→ PROVIDED MATERIAL:
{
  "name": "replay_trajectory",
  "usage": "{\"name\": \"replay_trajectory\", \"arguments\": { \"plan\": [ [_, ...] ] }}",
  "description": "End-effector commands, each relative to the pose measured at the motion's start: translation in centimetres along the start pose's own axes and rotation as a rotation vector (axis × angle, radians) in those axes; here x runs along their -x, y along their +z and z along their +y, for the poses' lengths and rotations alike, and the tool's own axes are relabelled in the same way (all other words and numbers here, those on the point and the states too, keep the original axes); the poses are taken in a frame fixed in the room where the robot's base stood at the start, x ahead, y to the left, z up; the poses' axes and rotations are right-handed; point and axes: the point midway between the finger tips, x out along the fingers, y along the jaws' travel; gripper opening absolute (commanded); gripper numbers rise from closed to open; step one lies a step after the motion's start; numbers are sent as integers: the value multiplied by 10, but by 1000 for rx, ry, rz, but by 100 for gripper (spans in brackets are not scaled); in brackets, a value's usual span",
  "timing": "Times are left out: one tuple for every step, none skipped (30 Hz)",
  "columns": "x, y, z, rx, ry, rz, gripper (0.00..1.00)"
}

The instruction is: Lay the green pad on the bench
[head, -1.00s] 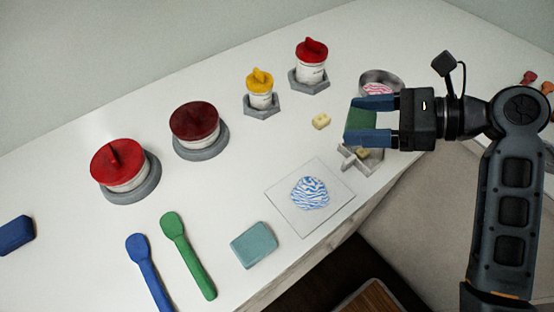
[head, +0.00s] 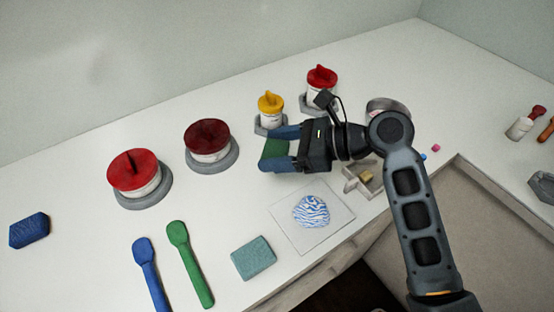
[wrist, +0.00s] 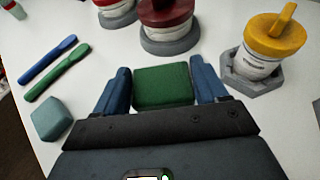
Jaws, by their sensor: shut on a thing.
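The green pad (head: 275,149) is a rounded block held between the blue fingers of my gripper (head: 276,149). In the wrist view the green pad (wrist: 163,86) sits between the two fingers of my gripper (wrist: 164,88). The white bench (head: 232,212) lies below; I cannot tell exactly how high the pad is above it.
Around the gripper stand a yellow-topped jar (head: 271,108), a dark red-lidded jar (head: 208,139) and a red-topped jar (head: 321,86). A white sheet with a blue-striped lump (head: 311,211), a teal pad (head: 254,258) and a green spoon (head: 190,262) lie nearer. Bench between them is clear.

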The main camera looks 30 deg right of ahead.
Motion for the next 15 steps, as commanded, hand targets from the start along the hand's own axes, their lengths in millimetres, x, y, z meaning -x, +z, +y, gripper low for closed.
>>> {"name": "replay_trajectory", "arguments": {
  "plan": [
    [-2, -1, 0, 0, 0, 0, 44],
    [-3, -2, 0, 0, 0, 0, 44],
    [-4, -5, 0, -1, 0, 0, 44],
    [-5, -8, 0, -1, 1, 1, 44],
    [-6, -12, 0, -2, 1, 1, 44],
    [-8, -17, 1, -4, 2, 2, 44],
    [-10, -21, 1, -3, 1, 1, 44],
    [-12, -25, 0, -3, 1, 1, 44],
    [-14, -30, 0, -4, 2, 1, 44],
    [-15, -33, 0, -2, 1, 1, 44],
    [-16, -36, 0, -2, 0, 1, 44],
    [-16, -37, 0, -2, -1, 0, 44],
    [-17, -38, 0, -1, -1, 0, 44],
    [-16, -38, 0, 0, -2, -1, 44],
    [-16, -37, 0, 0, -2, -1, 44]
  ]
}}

→ AIM OF THE EXERCISE: Transcribe the material as is, with images omitted.

→ ANSWER TO THIS EXERCISE:
{
  "name": "replay_trajectory",
  "usage": "{\"name\": \"replay_trajectory\", \"arguments\": { \"plan\": [ [_, ...] ] }}",
  "description": "End-effector commands, each relative to the pose measured at the motion's start: translation in centimetres along the start pose's own axes and rotation as a rotation vector (axis × angle, radians) in those axes; here x runs along their -x, y along their +z and z along their +y, for the poses' lengths and rotations alike, and the tool's own axes are relabelled in the same way (all other words and numbers here, those on the point and the states too, keep the original axes); the poses are taken in a frame fixed in the room where the robot's base stood at the start, x ahead, y to the left, z up; the poses' axes and rotations are right-handed; point and axes: the point midway between the finger tips, x out along the fingers, y along the jaws' travel; gripper opening absolute (commanded); gripper numbers rise from closed to open; step one lies a step after the motion's start; numbers are sent as integers: the value multiplied by 10, but by 1000 for rx, ry, rz, but by 100 for gripper (spans in brackets are not scaled); in brackets, a value's usual span",
  "timing": "Times are left out: one tuple for every step, none skipped (30 Hz)",
  "columns": "x, y, z, rx, ry, rz, gripper (0.00..1.00)"
}

The instruction is: Lay the green pad on the bench
[head, -1.00s] 
[head, +0.00s] 
[wrist, +0.00s] 
Jaws, by their sensor: shut on a thing.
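The green pad (head: 275,149) is a rounded block held between the blue fingers of my gripper (head: 276,149). In the wrist view the green pad (wrist: 163,86) sits between the two fingers of my gripper (wrist: 164,88). The white bench (head: 232,212) lies below; I cannot tell exactly how high the pad is above it.
Around the gripper stand a yellow-topped jar (head: 271,108), a dark red-lidded jar (head: 208,139) and a red-topped jar (head: 321,86). A white sheet with a blue-striped lump (head: 311,211), a teal pad (head: 254,258) and a green spoon (head: 190,262) lie nearer. Bench between them is clear.

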The main camera looks 30 deg right of ahead.
Motion for the next 15 steps, as commanded, hand targets from the start along the hand's own axes, their lengths in millimetres, x, y, z meaning -x, +z, +y, gripper low for closed.
>>> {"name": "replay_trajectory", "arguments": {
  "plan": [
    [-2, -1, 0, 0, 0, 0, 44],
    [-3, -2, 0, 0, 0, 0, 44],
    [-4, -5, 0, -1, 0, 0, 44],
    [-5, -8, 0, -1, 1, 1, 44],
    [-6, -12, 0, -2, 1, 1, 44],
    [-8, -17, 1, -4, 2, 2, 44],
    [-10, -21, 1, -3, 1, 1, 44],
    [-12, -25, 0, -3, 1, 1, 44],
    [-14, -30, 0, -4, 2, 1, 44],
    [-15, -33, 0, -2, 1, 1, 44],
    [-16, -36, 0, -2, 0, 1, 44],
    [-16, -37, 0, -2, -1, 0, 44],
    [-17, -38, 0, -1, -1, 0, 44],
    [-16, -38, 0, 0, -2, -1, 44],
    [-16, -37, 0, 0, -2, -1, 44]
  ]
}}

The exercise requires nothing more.